▶ [WRITTEN INSTRUCTION]:
Repeat word for word the lines from the one holding "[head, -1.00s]" through the end, both ends included, and leave out every picture.

++++++++++++++++++++

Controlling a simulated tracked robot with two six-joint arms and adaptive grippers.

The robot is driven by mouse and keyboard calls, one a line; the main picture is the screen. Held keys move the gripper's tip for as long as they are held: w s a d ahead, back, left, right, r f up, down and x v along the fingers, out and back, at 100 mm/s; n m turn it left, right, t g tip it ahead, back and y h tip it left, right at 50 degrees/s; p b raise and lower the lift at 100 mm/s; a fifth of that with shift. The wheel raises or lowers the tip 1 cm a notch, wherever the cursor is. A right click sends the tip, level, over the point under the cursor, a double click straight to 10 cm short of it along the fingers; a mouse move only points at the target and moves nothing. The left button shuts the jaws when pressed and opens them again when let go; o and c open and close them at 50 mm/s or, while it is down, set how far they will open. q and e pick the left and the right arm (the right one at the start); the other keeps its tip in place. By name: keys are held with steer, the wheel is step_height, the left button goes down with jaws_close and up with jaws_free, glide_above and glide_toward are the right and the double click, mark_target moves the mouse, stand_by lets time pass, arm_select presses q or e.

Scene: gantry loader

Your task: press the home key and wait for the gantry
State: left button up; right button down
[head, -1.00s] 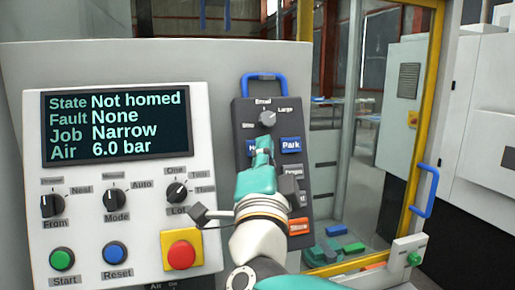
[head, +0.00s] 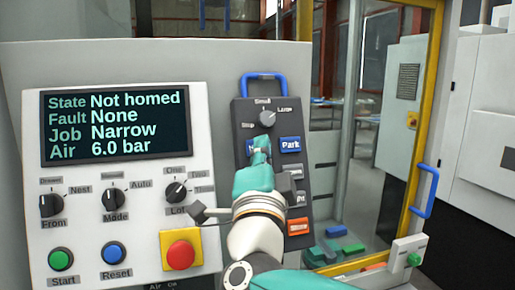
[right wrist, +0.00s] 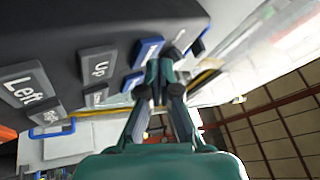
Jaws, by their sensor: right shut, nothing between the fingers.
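The dark pendant (head: 240,118) hangs upright right of the control panel. Its blue home key (head: 250,148) is mostly hidden behind my right gripper (head: 261,142), with only its left part showing. The gripper's fingers are shut and empty, with the tips at the key; I cannot tell whether they touch it. In the right wrist view the shut fingertips (right wrist: 165,66) are close to the pendant's face, beside a blue key (right wrist: 148,51). The screen (head: 114,124) reads Not homed, Fault None, Job Narrow, Air 6.0 bar. My left gripper is not in view.
The blue Park key (head: 290,144) is just right of my fingers, with grey keys and an orange key (head: 298,226) below. A red stop button (head: 181,255) and several knobs are on the panel. A yellow-framed glass enclosure (head: 412,130) stands to the right.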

++++++++++++++++++++

▶ [RESULT OF THIS TASK]:
[head, -1.00s] 
[head, +0.00s] 
[right wrist, +0.00s] 
Jaws, by their sensor: right shut, nothing between the fingers.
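The dark pendant (head: 240,118) hangs upright right of the control panel. Its blue home key (head: 250,148) is mostly hidden behind my right gripper (head: 261,142), with only its left part showing. The gripper's fingers are shut and empty, with the tips at the key; I cannot tell whether they touch it. In the right wrist view the shut fingertips (right wrist: 165,66) are close to the pendant's face, beside a blue key (right wrist: 148,51). The screen (head: 114,124) reads Not homed, Fault None, Job Narrow, Air 6.0 bar. My left gripper is not in view.
The blue Park key (head: 290,144) is just right of my fingers, with grey keys and an orange key (head: 298,226) below. A red stop button (head: 181,255) and several knobs are on the panel. A yellow-framed glass enclosure (head: 412,130) stands to the right.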

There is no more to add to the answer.